Investors are used to worrying about geopolitical tensions. Those haven’t gone away, but the greater threat to markets these days is probably geo-financial: the dire global effects of financial decisions which serve the national economic interest. China, which plans to sit at the centre of any new world economic order, is a good place to start. In their pursuit of growth, the Chinese authorities cut an important monetary corner. They did not let the exchange rate rise much along with prosperity.
The artificially cheap renminbi, the local currency, has kept millions of low-skilled workers in jobs. But it has created a monetary mess around the world. The resulting trade surplus first helped fund global asset price inflation.
Now it is providing the money to push inflation up in China, besides drawing in funds from foreigners betting that currency will eventually have to rise enough to cut down the trade surplus. On Wednesday, the government announced draconian restrictions on exporters trying to change foreign currency into renminbi.

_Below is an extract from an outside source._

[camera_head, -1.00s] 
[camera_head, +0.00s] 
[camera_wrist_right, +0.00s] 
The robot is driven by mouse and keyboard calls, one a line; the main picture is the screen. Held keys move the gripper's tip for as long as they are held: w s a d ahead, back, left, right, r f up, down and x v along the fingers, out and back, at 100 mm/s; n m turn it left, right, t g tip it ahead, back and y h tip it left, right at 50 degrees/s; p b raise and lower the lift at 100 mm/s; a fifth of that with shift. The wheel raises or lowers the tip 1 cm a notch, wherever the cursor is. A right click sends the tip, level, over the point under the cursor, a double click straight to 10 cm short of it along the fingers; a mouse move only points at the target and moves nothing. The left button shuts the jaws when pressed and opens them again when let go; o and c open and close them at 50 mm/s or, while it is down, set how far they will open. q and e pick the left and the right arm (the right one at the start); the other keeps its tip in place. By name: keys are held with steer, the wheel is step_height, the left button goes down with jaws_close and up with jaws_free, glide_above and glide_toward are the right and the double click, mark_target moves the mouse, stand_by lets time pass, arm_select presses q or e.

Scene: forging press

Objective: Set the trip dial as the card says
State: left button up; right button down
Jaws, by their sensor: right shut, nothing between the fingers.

The combination of domestic inflation and a rising currency means the prices for goods imported from China will rise. The industrial workshop of the world is exporting inflation along with shirts and microwaves.
Across the Pacific, the US continues with its policy of monetary isolationism. The Federal Reserve has tried to keep the economy strong through low interest rates, all but ignoring the value of the currency. So the US, which still needs to finance a big deficit, offers negative real interest rates on its government debt. The result is bad for the world. Currencies that float freely are rising against the greenback. That makes life hard for the European Central Bank, which increased the overnight interest rate by 25 basis points (or a quarter of a percentage point) on Thursday. Fear of an overvalued euro may keep it from doing more. Currencies that are tied to the dollar are in the midst of an inflationary crisis. And losses mount for US creditors.
National monetary authorities may think they should look only to the national interest. But in an interconnected global economy, the result of too many narrow perspectives is a set of monetary worlds in collision.